▶ **REQUIRED WORK**: Copy out all the records exactly.

▶ **RECORDS FOR THIS TASK**:
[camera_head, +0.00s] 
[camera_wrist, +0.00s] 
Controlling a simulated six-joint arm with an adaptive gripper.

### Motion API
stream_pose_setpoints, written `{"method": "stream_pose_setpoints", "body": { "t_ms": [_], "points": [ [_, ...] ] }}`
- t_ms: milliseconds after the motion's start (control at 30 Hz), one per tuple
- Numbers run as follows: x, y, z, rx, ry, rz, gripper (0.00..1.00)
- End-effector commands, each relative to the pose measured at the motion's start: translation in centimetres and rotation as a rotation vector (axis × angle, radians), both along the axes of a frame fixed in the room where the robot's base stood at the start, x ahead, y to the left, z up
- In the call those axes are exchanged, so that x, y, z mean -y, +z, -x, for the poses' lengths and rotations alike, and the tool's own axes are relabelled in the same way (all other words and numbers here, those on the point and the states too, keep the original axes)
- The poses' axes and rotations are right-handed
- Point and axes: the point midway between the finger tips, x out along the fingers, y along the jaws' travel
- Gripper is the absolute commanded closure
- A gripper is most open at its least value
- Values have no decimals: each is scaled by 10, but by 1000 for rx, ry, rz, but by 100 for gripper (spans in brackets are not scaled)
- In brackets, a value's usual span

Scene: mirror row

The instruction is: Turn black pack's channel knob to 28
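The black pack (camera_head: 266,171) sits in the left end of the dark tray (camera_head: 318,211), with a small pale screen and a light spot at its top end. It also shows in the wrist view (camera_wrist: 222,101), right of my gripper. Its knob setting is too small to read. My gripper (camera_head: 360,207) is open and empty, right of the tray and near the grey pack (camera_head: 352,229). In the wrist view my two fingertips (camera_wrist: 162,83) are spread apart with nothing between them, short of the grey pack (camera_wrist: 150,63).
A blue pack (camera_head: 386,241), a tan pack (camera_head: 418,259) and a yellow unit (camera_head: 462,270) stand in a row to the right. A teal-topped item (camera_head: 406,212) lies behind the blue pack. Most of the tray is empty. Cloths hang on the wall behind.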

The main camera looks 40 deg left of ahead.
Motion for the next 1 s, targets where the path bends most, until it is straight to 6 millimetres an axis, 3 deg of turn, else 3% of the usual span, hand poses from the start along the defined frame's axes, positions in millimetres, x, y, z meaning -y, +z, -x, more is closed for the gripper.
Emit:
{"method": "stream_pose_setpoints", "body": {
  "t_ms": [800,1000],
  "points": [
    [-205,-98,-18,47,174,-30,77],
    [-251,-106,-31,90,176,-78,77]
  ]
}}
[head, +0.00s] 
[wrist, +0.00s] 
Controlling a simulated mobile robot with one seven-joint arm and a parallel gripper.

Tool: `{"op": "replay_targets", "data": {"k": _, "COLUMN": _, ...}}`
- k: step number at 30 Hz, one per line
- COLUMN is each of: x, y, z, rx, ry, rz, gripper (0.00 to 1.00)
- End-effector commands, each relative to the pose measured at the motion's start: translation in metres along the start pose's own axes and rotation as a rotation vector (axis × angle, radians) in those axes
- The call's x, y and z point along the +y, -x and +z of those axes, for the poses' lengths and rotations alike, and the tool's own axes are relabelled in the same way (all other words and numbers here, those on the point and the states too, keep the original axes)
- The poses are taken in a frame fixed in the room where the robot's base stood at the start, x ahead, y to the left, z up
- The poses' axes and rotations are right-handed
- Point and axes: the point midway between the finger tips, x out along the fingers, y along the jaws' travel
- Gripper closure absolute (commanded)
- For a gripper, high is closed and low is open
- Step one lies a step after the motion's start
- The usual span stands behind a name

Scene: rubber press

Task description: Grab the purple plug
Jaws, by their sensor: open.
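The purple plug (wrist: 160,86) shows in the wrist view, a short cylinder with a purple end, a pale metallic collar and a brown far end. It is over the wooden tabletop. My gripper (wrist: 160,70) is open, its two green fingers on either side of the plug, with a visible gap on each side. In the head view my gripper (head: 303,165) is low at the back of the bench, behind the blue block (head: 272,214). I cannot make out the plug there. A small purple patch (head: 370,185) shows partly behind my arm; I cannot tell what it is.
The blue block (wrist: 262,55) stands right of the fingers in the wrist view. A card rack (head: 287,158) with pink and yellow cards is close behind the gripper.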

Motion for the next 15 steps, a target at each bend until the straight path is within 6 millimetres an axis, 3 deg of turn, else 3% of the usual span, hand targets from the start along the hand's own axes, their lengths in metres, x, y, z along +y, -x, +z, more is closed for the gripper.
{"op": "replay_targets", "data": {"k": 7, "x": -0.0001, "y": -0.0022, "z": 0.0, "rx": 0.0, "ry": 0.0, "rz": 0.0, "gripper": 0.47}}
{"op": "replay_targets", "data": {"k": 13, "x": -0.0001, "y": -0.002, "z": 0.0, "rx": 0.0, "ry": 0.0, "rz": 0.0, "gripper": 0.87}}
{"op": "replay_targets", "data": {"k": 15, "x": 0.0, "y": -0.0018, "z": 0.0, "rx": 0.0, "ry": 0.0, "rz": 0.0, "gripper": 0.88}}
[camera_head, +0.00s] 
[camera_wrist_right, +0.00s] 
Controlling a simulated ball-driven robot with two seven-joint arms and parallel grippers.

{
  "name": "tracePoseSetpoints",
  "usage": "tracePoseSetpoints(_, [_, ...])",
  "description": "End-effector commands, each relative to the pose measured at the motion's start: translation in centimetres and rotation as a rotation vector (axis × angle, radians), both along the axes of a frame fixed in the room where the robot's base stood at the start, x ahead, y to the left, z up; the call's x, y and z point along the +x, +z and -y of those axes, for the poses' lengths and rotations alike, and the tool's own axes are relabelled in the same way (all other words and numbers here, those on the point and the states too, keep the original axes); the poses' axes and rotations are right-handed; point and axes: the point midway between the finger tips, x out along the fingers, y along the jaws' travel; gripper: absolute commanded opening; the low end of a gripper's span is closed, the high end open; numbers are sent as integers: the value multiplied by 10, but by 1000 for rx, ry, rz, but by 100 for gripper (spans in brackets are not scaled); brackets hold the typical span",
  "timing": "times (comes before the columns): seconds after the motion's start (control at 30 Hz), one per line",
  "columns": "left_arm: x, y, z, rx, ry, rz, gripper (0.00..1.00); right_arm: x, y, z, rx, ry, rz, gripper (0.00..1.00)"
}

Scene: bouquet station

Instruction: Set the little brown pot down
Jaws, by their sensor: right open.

▶ **THE COMPLETED TASK**:
[camera_head, +0.00s] 
[camera_wrist, +0.00s] 
Controlling a simulated six-joint arm with an adaptive gripper.

### Motion API
stream_pose_setpoints, written `{"method": "stream_pose_setpoints", "body": { "t_ms": [_], "points": [ [_, ...] ] }}`
- t_ms: milliseconds after the motion's start (control at 30 Hz), one per tuple
- Numbers run as follows: x, y, z, rx, ry, rz, gripper (0.00..1.00)
- End-effector commands, each relative to the pose measured at the motion's start: translation in centimetres and rotation as a rotation vector (axis × angle, radians), both along the axes of a frame fixed in the room where the robot's base stood at the start, x ahead, y to the left, z up
- In the call those axes are exchanged, so that x, y, z mean -y, +z, -x, for the poses' lengths and rotations alike, and the tool's own axes are relabelled in the same way (all other words and numbers here, those on the point and the states too, keep the original axes)
- The poses' axes and rotations are right-handed
- Point and axes: the point midway between the finger tips, x out along the fingers, y along the jaws' travel
- Gripper is the absolute commanded closure
- A gripper is most open at its least value
- Values have no decimals: each is scaled by 10, but by 1000 for rx, ry, rz, but by 100 for gripper (spans in brackets are not scaled)
- In brackets, a value's usual span

Scene: mirror row

The instruction is: Turn black pack's channel knob to 28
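The black pack (camera_head: 266,171) sits in the left end of the dark tray (camera_head: 318,211), with a small pale screen and a light spot at its top end. It also shows in the wrist view (camera_wrist: 222,101), right of my gripper. Its knob setting is too small to read. My gripper (camera_head: 360,207) is open and empty, right of the tray and near the grey pack (camera_head: 352,229). In the wrist view my two fingertips (camera_wrist: 162,83) are spread apart with nothing between them, short of the grey pack (camera_wrist: 150,63).
A blue pack (camera_head: 386,241), a tan pack (camera_head: 418,259) and a yellow unit (camera_head: 462,270) stand in a row to the right. A teal-topped item (camera_head: 406,212) lies behind the blue pack. Most of the tray is empty. Cloths hang on the wall behind.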

The main camera looks 40 deg left of ahead.
Motion for the next 1 s, targets where the path bends most, until it is straight to 6 millimetres an axis, 3 deg of turn, else 3% of the usual span, hand poses from the start along the defined frame's axes, positions in millimetres, x, y, z meaning -y, +z, -x, more is closed for the gripper.
Emit:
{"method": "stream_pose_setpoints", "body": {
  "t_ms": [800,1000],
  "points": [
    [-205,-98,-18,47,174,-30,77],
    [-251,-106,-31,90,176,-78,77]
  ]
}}
[head, +0.00s] 
[wrist, +0.00s] 
Controlling a simulated mobile robot with one seven-joint arm and a parallel gripper.

Tool: `{"op": "replay_targets", "data": {"k": _, "COLUMN": _, ...}}`
- k: step number at 30 Hz, one per line
- COLUMN is each of: x, y, z, rx, ry, rz, gripper (0.00 to 1.00)
- End-effector commands, each relative to the pose measured at the motion's start: translation in metres along the start pose's own axes and rotation as a rotation vector (axis × angle, radians) in those axes
- The call's x, y and z point along the +y, -x and +z of those axes, for the poses' lengths and rotations alike, and the tool's own axes are relabelled in the same way (all other words and numbers here, those on the point and the states too, keep the original axes)
- The poses are taken in a frame fixed in the room where the robot's base stood at the start, x ahead, y to the left, z up
- The poses' axes and rotations are right-handed
- Point and axes: the point midway between the finger tips, x out along the fingers, y along the jaws' travel
- Gripper closure absolute (commanded)
- For a gripper, high is closed and low is open
- Step one lies a step after the motion's start
- The usual span stands behind a name

Scene: rubber press

Task description: Grab the purple plug
Jaws, by their sensor: open.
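The purple plug (wrist: 160,86) shows in the wrist view, a short cylinder with a purple end, a pale metallic collar and a brown far end. It is over the wooden tabletop. My gripper (wrist: 160,70) is open, its two green fingers on either side of the plug, with a visible gap on each side. In the head view my gripper (head: 303,165) is low at the back of the bench, behind the blue block (head: 272,214). I cannot make out the plug there. A small purple patch (head: 370,185) shows partly behind my arm; I cannot tell what it is.
The blue block (wrist: 262,55) stands right of the fingers in the wrist view. A card rack (head: 287,158) with pink and yellow cards is close behind the gripper.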

Motion for the next 15 steps, a target at each bend until the straight path is within 6 millimetres an axis, 3 deg of turn, else 3% of the usual span, hand targets from the start along the hand's own axes, their lengths in metres, x, y, z along +y, -x, +z, more is closed for the gripper.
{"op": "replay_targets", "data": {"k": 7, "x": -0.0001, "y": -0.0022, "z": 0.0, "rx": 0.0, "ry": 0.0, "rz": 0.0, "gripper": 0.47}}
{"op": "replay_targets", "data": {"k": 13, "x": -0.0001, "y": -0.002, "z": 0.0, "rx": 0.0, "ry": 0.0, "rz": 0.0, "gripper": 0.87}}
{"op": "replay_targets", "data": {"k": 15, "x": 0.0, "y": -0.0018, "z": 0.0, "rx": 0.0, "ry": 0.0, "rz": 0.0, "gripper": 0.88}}
[camera_head, +0.00s] 
[camera_wrist_right, +0.00s] 
Controlling a simulated ball-driven robot with two seven-joint arms and parallel grippers.

{
  "name": "tracePoseSetpoints",
  "usage": "tracePoseSetpoints(_, [_, ...])",
  "description": "End-effector commands, each relative to the pose measured at the motion's start: translation in centimetres and rotation as a rotation vector (axis × angle, radians), both along the axes of a frame fixed in the room where the robot's base stood at the start, x ahead, y to the left, z up; the call's x, y and z point along the +x, +z and -y of those axes, for the poses' lengths and rotations alike, and the tool's own axes are relabelled in the same way (all other words and numbers here, those on the point and the states too, keep the original axes); the poses' axes and rotations are right-handed; point and axes: the point midway between the finger tips, x out along the fingers, y along the jaws' travel; gripper: absolute commanded opening; the low end of a gripper's span is closed, the high end open; numbers are sent as integers: the value multiplied by 10, but by 1000 for rx, ry, rz, but by 100 for gripper (spans in brackets are not scaled); brackets hold the typical span",
  "timing": "times (comes before the columns): seconds after the motion's start (control at 30 Hz), one per line",
  "columns": "left_arm: x, y, z, rx, ry, rz, gripper (0.00..1.00); right_arm: x, y, z, rx, ry, rz, gripper (0.00..1.00)"
}

Scene: bouquet station

Instruction: Set the little brown pot down
Jaws, by their sensor: right open.

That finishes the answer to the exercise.